В этот период — с 1989 по 1991 год — я достаточно активно участвовал в разного рода процессах. И после августовского путча, распада Советского Союза я вернулся в шахматы. Я никогда не бросал шахматы, я продолжал играть и играл в свой матч на первенство мира. Последний матч с Карповым был у меня в 90-м году, тоже на фоне этой внутренней борьбы в СССР. И возвращения мои были периодические: в 96-м году я, как и многие, допустил ошибку и посчитал, что нужно было поддерживать Ельцина, потому что альтернатива была гораздо хуже. Не понимая тогда, что уже в России складывались все эти предпосылки будущего авторитарного правления. На самом деле цель не оправдывает средства. Вот тогда мне и многим другим это было непонятно.

В 1999 и 2000 году я сильно встревожился, потому что слова Путина о том, что бывших чекистов не бывает, они для меня, человека, имеющего уже жизненный опыт, звучали как серьезное предупреждение. Ну а взрывы домов убедили меня в том, что страна идет в сторону, противоположную той, которая, как мне казалось, поможет нам выйти на столбовую дорогу цивилизации. Естественно, вторая чеченская война, потом разгром НТВ, то есть все складывалось. Многие сейчас уже тоже начинают критиковать путинский режим, но у меня есть набор публикаций и статей начиная с конца 2000 года, в которых я уже довольно жестко критиковал режим и предсказывал, что этот процесс — если его не остановить, не повернуть вспять — станет для России трагедией.

— А вы же и были как раз тем человеком, который пытался "наводить мосты"?

— Это уже был 2005 год, когда я принял решение уйти из шахмат и решил, что нужно попробовать что-то сделать. Меня всегда обвиняли в том, что я был излишне радикальный, агрессивный, но после шахмат просто — там такая манера игры, такой характер человека. Но я понимал, что единственный способ борьбы с режимом — это создание широкой коалиции. Потому что в тот момент было еще неочевидно, будет ли диктатура Путина пожизненной. Все-таки его ситуация была достаточно шаткой. Все-таки после разгрома ЮКОСа, посадки Ходорковского было много недовольства. Общая ситуация, как мне казалось, оставляла надежды на то, что удастся создать широкое оппозиционное движение.
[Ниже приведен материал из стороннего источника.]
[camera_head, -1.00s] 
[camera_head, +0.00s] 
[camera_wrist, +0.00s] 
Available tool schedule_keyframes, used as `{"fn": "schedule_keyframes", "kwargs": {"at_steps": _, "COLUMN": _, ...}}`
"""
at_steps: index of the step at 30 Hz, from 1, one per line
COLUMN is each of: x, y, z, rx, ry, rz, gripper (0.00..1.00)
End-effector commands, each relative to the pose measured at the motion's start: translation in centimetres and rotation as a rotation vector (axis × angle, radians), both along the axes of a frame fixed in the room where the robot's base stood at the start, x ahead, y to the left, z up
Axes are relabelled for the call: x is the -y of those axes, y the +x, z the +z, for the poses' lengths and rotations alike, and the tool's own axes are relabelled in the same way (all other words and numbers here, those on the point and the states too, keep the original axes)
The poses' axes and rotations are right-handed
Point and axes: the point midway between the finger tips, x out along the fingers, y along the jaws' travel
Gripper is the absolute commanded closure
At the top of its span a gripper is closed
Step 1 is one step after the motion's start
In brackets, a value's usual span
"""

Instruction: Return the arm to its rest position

При этом я использовал свой авторитет советского чемпиона мира и навел мосты со всеми: и с коммунистами, и с националистами, то есть практически со всеми. Я там общался по самому широкому спектру, считая, что мы должны договориться о том, что в России власть должна меняться законным мирным путем. Вот основная идея Объединенного гражданского фронта и потом "Другой России" и "Национальной Ассамблеи" — это попытка договориться, что существует некоторый набор правовых ценностей, по которым мы должны действовать. Мы можем расходиться идеологически, мы можем считать, что у страны должен быть или такой флаг, или другой флаг, но сама смена власти должна происходить мирным путем в соответствии с законодательством и Конституцией. И при этом мы должны были решить, как будет выстраиваться новая прекрасная Россия будущего.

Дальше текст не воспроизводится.